Depuis des années déjà, tu nous dis que rien n'a d'importance ici-bas, depuis plusieurs décennies j'entends ta rengaine à chaque départ d'un plus jeune que toi, aimé ou inconnu : "mais que fait le Bon Dieu, pourquoi il ne me prend pas moi, ma vieille peau n'est donc pas aussi savoureuse ?!"…
Tu me diras, c'est pas dur, tout le monde est plus jeune que toi, et puis personne n'a eu autant d'occasions que toi de s'endurcir, de tromper la faucheuse, de lui rire au nez et de prendre les chemins de traverse pour lui échapper...

Naître en octobre 1912 dans une petite commune du littoral breton, c'était déjà faire preuve d'un grand courage et d'un profond sens de la compétition pour le bonheur : la maison où tu as vu le jour n'avait pas encore l'eau courante et encore moins l'électricité, ta maman portait le deuil de son mari depuis peu, ton frère aîné eut priorité pour étudier, voyager, s'émanciper... Comme tant de filles entre les deux guerres, tu as donné sans rechigner ton enfance, ta jeunesse, tes plus belles années, pour aider ta mère à tenir sa maison et son commerce.
Puis, quand enfin tu as pu trouver le bonheur avec Papy Charles, l'affreuse mécanique de la guerre a bien failli te priver du joli destin auquel tu avais droit. Plusieurs années de séparation, de privations et d'angoisse quotidienne ont continué à forger ton sacré caractère : tu n'as jamais démérité, jamais abandonné la partie, toujours tu as fait front, vaillante petite femme protégeant ses enfants, ayant foi en l'avenir, en l'amour qui finirait bien par vaincre toutes ces tragédies.

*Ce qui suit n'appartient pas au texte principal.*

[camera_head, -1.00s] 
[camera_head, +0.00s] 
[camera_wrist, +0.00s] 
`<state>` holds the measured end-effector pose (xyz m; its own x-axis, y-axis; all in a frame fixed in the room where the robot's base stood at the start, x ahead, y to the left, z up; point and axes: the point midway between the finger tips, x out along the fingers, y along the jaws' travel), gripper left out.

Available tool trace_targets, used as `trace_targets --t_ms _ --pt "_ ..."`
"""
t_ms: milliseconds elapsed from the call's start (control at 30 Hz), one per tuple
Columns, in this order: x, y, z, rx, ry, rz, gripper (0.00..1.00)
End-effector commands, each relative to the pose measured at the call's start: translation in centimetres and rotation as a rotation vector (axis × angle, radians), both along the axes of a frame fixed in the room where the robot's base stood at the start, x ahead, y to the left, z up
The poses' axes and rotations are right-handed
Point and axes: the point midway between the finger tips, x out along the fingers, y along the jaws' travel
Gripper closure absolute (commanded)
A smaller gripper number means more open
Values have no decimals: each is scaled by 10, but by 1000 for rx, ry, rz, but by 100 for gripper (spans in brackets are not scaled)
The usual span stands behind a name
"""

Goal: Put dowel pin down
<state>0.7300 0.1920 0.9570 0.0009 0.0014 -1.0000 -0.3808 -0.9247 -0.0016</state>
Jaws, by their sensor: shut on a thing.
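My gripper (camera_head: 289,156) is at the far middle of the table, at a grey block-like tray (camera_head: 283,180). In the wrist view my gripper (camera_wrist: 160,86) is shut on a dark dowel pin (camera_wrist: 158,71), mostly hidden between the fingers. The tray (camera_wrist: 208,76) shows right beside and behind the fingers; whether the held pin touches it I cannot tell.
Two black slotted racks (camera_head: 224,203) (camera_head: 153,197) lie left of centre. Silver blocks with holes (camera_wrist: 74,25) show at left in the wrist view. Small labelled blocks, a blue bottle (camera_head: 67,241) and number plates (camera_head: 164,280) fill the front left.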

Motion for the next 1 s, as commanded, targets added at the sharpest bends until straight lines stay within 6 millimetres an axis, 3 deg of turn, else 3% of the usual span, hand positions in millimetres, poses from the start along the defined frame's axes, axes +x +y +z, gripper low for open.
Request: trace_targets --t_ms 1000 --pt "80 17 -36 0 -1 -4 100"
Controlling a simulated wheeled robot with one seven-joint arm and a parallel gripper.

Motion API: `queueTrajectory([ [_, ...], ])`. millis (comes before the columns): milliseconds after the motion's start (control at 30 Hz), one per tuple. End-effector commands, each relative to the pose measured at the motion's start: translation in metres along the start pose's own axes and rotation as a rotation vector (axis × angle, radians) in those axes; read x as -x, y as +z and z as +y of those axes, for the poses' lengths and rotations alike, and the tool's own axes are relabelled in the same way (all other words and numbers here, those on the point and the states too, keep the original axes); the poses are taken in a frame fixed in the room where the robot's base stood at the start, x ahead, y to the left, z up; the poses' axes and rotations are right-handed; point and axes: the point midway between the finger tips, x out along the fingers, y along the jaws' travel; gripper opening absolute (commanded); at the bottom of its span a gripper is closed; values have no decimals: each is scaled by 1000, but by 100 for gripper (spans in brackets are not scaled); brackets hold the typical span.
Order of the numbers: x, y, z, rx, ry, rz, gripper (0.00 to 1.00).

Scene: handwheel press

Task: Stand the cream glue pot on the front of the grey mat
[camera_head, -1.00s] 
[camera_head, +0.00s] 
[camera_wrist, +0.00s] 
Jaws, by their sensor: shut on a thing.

Puis, traversant la France transformée en capharnaüm pour rejoindre ton mari, tu as quitté ton village, ton pays, pour construire au Maroc une nouvelle vie : là-bas, tu as trouvé le soleil, la joie de vivre sans souci avec les amis et la famille élargie, les beautés du monde arabe et l'allégresse de voir grandir tes enfants en paix et de pouvoir leur offrir les études qui t'avaient tant manqué.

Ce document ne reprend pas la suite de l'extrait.